■ Exercise directions:
All lines from the line containing "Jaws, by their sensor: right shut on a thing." up to and including the last line of the listing below should be echoed exactly; no other lines belong in the response.

■ Data segment:
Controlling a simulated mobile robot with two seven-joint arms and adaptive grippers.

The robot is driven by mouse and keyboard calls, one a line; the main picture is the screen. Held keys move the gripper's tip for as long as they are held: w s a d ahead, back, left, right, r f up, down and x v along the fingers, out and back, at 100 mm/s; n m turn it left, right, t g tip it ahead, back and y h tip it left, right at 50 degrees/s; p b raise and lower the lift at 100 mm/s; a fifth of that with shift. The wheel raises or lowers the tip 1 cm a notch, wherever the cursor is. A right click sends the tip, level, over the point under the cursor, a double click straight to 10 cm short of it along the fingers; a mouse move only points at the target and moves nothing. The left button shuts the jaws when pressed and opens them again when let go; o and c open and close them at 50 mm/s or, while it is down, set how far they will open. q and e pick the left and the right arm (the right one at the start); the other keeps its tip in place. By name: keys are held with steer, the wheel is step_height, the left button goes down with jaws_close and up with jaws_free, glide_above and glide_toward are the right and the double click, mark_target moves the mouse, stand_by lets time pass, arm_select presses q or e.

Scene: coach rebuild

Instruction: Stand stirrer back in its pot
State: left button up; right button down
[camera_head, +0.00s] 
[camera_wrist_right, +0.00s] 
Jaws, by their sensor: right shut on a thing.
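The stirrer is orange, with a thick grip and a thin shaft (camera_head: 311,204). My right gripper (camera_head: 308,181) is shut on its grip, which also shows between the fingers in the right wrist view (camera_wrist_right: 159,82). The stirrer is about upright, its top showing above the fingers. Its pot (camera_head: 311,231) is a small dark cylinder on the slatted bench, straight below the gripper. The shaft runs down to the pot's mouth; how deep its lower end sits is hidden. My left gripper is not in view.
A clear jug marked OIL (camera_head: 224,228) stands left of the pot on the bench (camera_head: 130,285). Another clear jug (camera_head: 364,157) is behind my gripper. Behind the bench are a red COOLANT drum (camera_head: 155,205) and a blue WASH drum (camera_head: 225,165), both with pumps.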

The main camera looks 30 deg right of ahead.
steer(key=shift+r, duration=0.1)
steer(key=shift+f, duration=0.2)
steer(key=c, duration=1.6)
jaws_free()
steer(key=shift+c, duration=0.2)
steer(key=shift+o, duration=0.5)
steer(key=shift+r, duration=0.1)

■ Task result:
Jaws, by their sensor: right shut on a thing.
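The stirrer is orange, with a thick grip and a thin shaft (camera_head: 311,204). My right gripper (camera_head: 308,181) is shut on its grip, which also shows between the fingers in the right wrist view (camera_wrist_right: 159,82). The stirrer is about upright, its top showing above the fingers. Its pot (camera_head: 311,231) is a small dark cylinder on the slatted bench, straight below the gripper. The shaft runs down to the pot's mouth; how deep its lower end sits is hidden. My left gripper is not in view.
A clear jug marked OIL (camera_head: 224,228) stands left of the pot on the bench (camera_head: 130,285). Another clear jug (camera_head: 364,157) is behind my gripper. Behind the bench are a red COOLANT drum (camera_head: 155,205) and a blue WASH drum (camera_head: 225,165), both with pumps.

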The main camera looks 30 deg right of ahead.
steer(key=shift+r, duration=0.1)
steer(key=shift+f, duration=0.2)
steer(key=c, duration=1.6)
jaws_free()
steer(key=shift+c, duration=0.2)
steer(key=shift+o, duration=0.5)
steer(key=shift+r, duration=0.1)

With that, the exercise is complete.